Requirements:
Write out the whole listing, matching it exactly.

Begin Provided material

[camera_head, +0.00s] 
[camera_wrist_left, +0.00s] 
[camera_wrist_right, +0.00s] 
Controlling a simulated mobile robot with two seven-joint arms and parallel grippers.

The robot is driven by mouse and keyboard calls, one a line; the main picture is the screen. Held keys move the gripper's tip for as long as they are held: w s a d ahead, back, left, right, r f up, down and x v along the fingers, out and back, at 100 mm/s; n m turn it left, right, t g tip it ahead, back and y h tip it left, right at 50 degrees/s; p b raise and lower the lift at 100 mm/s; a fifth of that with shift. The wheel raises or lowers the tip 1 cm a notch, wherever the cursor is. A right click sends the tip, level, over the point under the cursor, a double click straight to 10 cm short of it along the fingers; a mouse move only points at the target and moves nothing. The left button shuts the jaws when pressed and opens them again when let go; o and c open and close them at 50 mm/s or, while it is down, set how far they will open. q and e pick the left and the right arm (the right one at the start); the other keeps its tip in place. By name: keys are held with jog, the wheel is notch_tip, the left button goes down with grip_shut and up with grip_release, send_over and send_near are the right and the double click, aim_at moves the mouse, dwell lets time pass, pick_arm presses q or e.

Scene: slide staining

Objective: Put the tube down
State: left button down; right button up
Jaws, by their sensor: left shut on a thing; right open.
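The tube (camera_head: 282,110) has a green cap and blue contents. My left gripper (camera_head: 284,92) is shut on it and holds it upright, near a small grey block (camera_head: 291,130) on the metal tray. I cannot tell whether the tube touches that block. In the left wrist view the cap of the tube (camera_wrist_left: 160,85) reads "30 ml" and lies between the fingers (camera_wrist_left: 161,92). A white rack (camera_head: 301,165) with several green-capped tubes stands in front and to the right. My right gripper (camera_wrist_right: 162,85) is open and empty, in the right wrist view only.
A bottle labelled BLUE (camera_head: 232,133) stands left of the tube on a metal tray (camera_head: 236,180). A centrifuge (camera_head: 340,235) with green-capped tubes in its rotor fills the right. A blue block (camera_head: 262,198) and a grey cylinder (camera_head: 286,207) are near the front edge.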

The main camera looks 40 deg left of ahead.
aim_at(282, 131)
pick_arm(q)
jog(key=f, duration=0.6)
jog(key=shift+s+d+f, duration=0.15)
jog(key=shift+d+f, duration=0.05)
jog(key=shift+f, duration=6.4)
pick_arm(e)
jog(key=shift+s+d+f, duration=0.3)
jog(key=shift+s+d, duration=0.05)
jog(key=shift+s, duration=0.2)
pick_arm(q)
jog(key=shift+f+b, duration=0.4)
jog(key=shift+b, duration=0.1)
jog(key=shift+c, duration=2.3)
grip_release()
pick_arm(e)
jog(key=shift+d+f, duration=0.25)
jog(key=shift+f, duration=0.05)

End Provided material

Output for this task:
[camera_head, +0.00s] 
[camera_wrist_left, +0.00s] 
[camera_wrist_right, +0.00s] 
Controlling a simulated mobile robot with two seven-joint arms and parallel grippers.

The robot is driven by mouse and keyboard calls, one a line; the main picture is the screen. Held keys move the gripper's tip for as long as they are held: w s a d ahead, back, left, right, r f up, down and x v along the fingers, out and back, at 100 mm/s; n m turn it left, right, t g tip it ahead, back and y h tip it left, right at 50 degrees/s; p b raise and lower the lift at 100 mm/s; a fifth of that with shift. The wheel raises or lowers the tip 1 cm a notch, wherever the cursor is. A right click sends the tip, level, over the point under the cursor, a double click straight to 10 cm short of it along the fingers; a mouse move only points at the target and moves nothing. The left button shuts the jaws when pressed and opens them again when let go; o and c open and close them at 50 mm/s or, while it is down, set how far they will open. q and e pick the left and the right arm (the right one at the start); the other keeps its tip in place. By name: keys are held with jog, the wheel is notch_tip, the left button goes down with grip_shut and up with grip_release, send_over and send_near are the right and the double click, aim_at moves the mouse, dwell lets time pass, pick_arm presses q or e.

Scene: slide staining

Objective: Put the tube down
State: left button down; right button up
Jaws, by their sensor: left shut on a thing; right open.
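The tube (camera_head: 282,110) has a green cap and blue contents. My left gripper (camera_head: 284,92) is shut on it and holds it upright, near a small grey block (camera_head: 291,130) on the metal tray. I cannot tell whether the tube touches that block. In the left wrist view the cap of the tube (camera_wrist_left: 160,85) reads "30 ml" and lies between the fingers (camera_wrist_left: 161,92). A white rack (camera_head: 301,165) with several green-capped tubes stands in front and to the right. My right gripper (camera_wrist_right: 162,85) is open and empty, in the right wrist view only.
A bottle labelled BLUE (camera_head: 232,133) stands left of the tube on a metal tray (camera_head: 236,180). A centrifuge (camera_head: 340,235) with green-capped tubes in its rotor fills the right. A blue block (camera_head: 262,198) and a grey cylinder (camera_head: 286,207) are near the front edge.

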The main camera looks 40 deg left of ahead.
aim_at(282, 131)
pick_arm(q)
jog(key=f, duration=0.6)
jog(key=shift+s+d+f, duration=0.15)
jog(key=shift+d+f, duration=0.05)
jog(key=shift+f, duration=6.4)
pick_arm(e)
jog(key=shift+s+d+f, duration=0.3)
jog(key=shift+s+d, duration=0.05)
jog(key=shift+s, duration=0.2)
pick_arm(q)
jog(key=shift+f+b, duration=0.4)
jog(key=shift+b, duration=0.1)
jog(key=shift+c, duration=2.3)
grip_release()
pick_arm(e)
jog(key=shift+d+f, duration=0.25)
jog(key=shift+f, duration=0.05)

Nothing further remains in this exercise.